The fact that interest rates in the U.S. continue to be so low lessens the threat right now. Hey, I listened to the radio this morning and said to my wife: “I think WE ought to refinance. We’d save money.”

As to your second question — “Are banks carrying over-valued loans on their books?” — yes they are. And yes, you’re right, if and when they foreclose, they have to mark the value of those loans down to how much less they get for the house then they got in the loan.

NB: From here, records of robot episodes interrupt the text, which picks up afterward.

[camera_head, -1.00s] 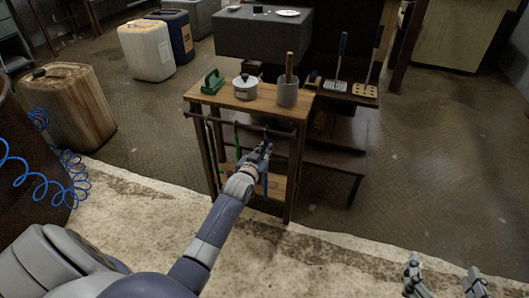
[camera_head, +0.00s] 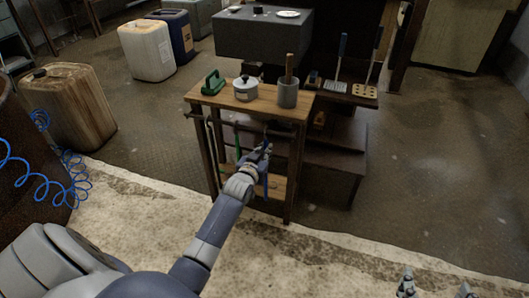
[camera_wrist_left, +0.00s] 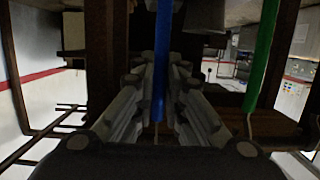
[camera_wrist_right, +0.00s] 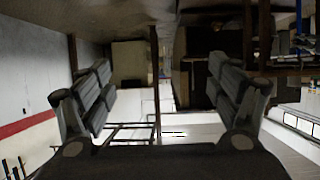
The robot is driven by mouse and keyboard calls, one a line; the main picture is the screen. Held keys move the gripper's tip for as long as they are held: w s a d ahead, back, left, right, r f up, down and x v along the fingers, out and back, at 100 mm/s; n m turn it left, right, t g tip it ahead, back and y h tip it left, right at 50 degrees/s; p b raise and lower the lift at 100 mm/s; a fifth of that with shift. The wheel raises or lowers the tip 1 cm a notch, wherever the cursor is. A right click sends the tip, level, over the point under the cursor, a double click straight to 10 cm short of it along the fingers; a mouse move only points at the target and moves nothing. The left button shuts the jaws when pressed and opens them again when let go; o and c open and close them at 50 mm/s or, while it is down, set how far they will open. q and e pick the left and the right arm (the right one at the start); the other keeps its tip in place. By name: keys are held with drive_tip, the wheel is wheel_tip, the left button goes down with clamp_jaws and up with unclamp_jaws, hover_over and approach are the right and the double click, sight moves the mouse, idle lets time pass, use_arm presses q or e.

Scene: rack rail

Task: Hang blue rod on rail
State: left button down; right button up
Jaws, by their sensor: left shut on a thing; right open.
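The blue rod (camera_head: 266,185) hangs down from my left gripper (camera_head: 264,155) in front of the small wooden-topped table. In the left wrist view the blue rod (camera_wrist_left: 162,50) runs between the two fingers of my left gripper (camera_wrist_left: 160,95), which are shut on it. The rail (camera_head: 220,122) is a dark bar along the table's front, below the top. The gripper is at the rail's right part and hides where the rod's upper end meets it, so contact cannot be told. My right gripper (camera_head: 435,287) is open and empty at the bottom right; it also shows in the right wrist view (camera_wrist_right: 163,95).
A green rod (camera_head: 238,148) hangs at the rail left of my gripper; it also shows in the left wrist view (camera_wrist_left: 262,55). Floor on the right is clear.

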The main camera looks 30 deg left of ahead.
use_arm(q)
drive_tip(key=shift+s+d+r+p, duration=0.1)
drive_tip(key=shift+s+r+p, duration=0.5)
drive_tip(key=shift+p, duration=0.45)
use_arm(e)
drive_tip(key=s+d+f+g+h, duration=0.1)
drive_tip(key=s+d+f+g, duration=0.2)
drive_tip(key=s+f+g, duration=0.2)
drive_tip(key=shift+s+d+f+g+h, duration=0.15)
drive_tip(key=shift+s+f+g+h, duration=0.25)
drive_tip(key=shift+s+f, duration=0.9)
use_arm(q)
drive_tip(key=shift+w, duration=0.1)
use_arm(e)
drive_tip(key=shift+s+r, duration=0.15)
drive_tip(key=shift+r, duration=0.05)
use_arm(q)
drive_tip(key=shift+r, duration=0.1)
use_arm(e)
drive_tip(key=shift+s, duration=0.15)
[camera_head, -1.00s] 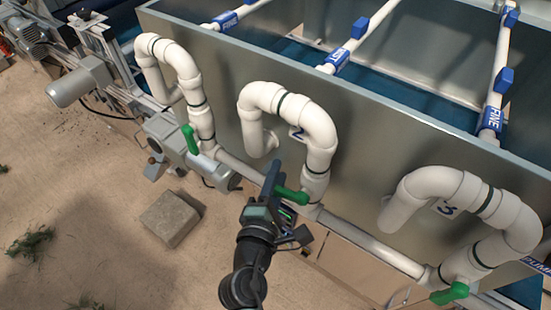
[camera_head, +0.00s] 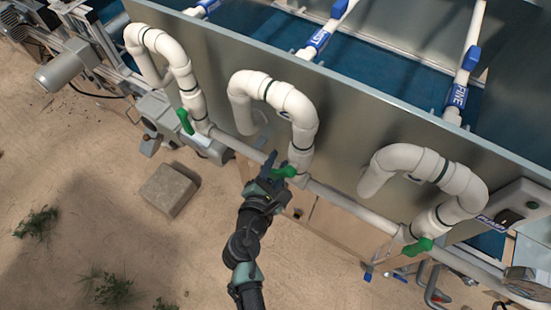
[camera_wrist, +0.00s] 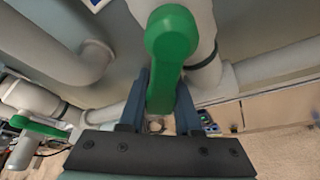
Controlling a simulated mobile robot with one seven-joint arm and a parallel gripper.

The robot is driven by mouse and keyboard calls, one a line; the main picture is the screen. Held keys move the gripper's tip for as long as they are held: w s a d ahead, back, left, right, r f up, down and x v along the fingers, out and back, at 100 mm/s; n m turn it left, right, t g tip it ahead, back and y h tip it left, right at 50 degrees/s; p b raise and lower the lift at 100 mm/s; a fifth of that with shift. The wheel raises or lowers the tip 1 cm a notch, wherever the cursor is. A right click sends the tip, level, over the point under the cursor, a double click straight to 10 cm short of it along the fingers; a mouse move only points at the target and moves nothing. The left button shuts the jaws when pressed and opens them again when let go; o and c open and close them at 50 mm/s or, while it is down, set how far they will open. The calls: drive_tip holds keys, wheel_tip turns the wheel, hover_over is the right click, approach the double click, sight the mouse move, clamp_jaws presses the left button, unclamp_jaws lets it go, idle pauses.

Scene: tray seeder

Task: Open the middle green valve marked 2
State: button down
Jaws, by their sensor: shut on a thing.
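The middle green valve handle (camera_head: 284,173) sits low on the middle white looped pipe (camera_head: 300,122), where it meets the long horizontal pipe. My gripper (camera_head: 270,168) is at this handle. In the wrist view the green handle (camera_wrist: 168,62) runs between my two fingers (camera_wrist: 160,98), and they are shut on it. The handle's rounded end shows large and close, above the fingertips. In the head view the handle points to the right from my gripper, and my fingers hide part of it. The number 2 on the panel is not readable now.
Another green handle (camera_head: 185,121) is on the left pipe, and one (camera_head: 418,246) is on the right pipe. The grey tank wall (camera_head: 340,100) stands close behind the pipes. A stone block (camera_head: 169,190) lies on the sandy ground at left. A switch box (camera_head: 515,208) is at far right.

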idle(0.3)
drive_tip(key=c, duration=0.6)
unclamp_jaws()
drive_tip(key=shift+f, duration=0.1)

But no, that’s not what’s generally meant by “banks’ reluctance to ‘mark to market.’” Banks simply don’t want to acknowledge, on their books, what the not-yet-foreclosed loans are now worth on the open market. That’s because they’d have to set aside more loan loss reserves to cover the anticipated losses. The reserves would eat into — first — their profits and after that, their capital cushion. Here’s our explanation during the so-called “stress tests” of last year.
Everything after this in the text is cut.